The HR-RS Medium Access Control (MAC) sublayer on the control plane includes the following function blocks which are related to the physical layer and link controls:

-PHY Control: Indicates a block which handles PHY signaling such as ranging, measurement/feedback (CQI), and HARQ ACK/NACK at the HR-RS. Based on CQI and HARQ ACK/NACK, PHY Control block estimates channel environment of HR-RS/HR-MS, and performs link adaptation via adjusting modulation and coding scheme (MCS) or power level.

-Control Signaling: Indicates a block which generates HR-RS resource allocation messages such as downlink control as well as specific control signaling messages.

-Sleep Mode Management: Indicates a block which handles Sleep Mode operation of its HR-MSs in coordination with the HR-BS.

-QoS: Indicates a block which handles rate control based on QoS parameters using inputs from other functional block.

-Scheduling and Resource Multiplexing: Indicates a block which schedules the transmission of MPDUs.
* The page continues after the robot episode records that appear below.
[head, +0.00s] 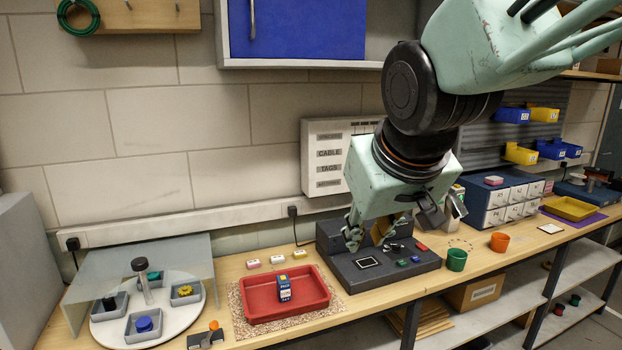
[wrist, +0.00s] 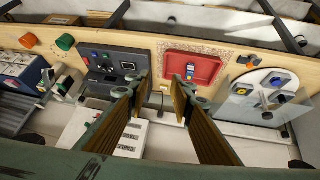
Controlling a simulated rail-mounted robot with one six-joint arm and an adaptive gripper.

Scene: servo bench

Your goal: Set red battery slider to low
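A dark grey console (head: 345,277) stands on the bench below my arm. On its top are a small white-framed screen (head: 367,263), a red part (head: 421,246) and green and blue parts. A blue block (head: 284,288) with white labels stands in a red tray (head: 262,316) left of the console. I cannot make out a red battery slider or its setting. My gripper (head: 388,232) is over the back of the console, its fingers apart and empty. The wrist view shows the spread fingers (wrist: 162,92) between the console (wrist: 139,58) and the red tray (wrist: 214,62). The arm hides part of the console.
A green cup (head: 456,260) and an orange cup (head: 499,242) stand right of the console. Pink, white and yellow blocks lie behind the tray.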

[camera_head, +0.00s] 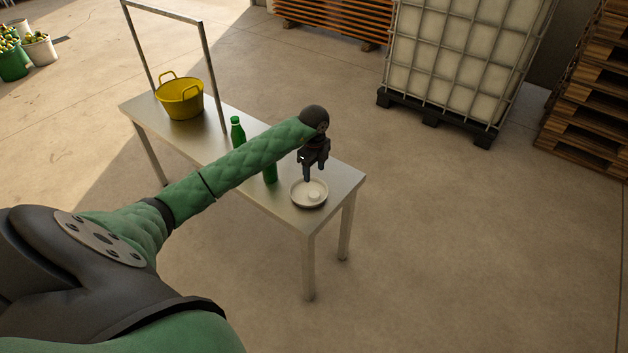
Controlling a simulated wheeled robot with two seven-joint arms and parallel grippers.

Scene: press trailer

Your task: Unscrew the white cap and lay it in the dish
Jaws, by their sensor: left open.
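A pale round dish (297,199) sits near the right end of the steel table. A small white round piece, which looks like the cap (314,196), lies inside the dish. My left gripper (310,176) is open and points down just above the dish, apart from the white piece. A green bottle (270,174) stands left of the dish; my forearm hides its top. Another green bottle (237,131) stands farther left, behind my forearm, with its green top showing. My right gripper is not in view.
The steel table (340,183) carries a metal frame (207,75) and a yellow two-handled tub (180,99) at its left end. A caged white tank (450,60) and wooden pallets (590,100) stand behind. The floor to the right of the table is clear.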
The Scheduling and Resource Multiplexing block is present in the HR-RS in order to support distributed scheduling.

-Data Forwarding: Indicates a block which performs forwarding functions on the path between HR-BS and HR-RS/HR-MS. The Data Forwarding block may cooperate with other blocks such as Scheduling and Resource Multiplexing block and MAC PDU formation block.

-Interference Management: Indicates a block which performs functions at the HR-RS to manage the inter-cell/sector and inter-HR-RS interference among HR-RS and HR-BS.

-Multi-Radio Coexistence: Indicates a block which handles multi-radio coexistence operation of HR-RS’ AMSs in coordination with the HR-BS.